→ **AIM OF THE EXERCISE**
Copy the lines below verbatim, but only from the line containing "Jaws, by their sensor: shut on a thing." through the end of the data.
+++ RECORDED INFORMATION +++
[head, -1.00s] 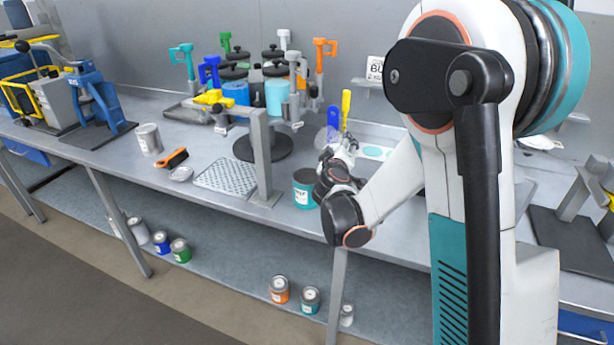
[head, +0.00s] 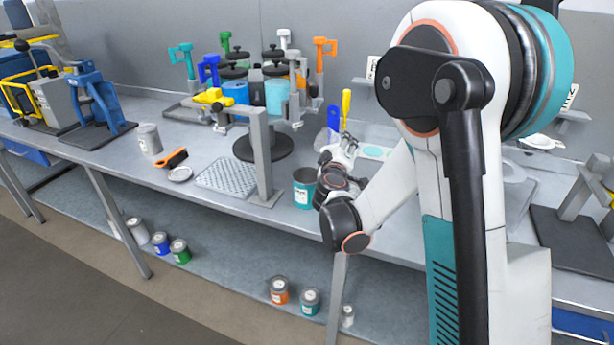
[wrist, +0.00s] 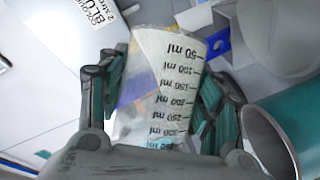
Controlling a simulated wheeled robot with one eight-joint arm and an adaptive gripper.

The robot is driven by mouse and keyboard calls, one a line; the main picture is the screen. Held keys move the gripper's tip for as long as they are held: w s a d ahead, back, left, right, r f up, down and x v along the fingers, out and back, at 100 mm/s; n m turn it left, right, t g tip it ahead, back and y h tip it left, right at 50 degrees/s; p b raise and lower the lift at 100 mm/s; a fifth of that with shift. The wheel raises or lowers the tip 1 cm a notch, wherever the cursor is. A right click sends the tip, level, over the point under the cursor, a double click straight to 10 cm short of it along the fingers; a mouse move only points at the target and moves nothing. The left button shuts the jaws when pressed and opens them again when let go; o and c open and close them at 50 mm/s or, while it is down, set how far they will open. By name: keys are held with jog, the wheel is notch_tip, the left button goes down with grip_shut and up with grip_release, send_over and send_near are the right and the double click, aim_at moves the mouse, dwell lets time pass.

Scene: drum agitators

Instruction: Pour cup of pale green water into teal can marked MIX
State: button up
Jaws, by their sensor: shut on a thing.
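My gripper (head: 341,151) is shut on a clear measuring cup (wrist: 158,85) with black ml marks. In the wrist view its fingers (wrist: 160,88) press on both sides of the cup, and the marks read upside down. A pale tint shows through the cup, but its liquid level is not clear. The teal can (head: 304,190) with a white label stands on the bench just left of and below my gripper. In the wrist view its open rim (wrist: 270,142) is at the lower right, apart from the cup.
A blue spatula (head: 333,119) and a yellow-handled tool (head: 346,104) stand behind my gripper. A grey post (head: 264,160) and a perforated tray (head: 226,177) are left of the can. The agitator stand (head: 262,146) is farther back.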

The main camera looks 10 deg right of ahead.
+++
→ **THE ANSWER**
Jaws, by their sensor: shut on a thing.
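My gripper (head: 341,151) is shut on a clear measuring cup (wrist: 158,85) with black ml marks. In the wrist view its fingers (wrist: 160,88) press on both sides of the cup, and the marks read upside down. A pale tint shows through the cup, but its liquid level is not clear. The teal can (head: 304,190) with a white label stands on the bench just left of and below my gripper. In the wrist view its open rim (wrist: 270,142) is at the lower right, apart from the cup.
A blue spatula (head: 333,119) and a yellow-handled tool (head: 346,104) stand behind my gripper. A grey post (head: 264,160) and a perforated tray (head: 226,177) are left of the can. The agitator stand (head: 262,146) is farther back.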

The main camera looks 10 deg right of ahead.

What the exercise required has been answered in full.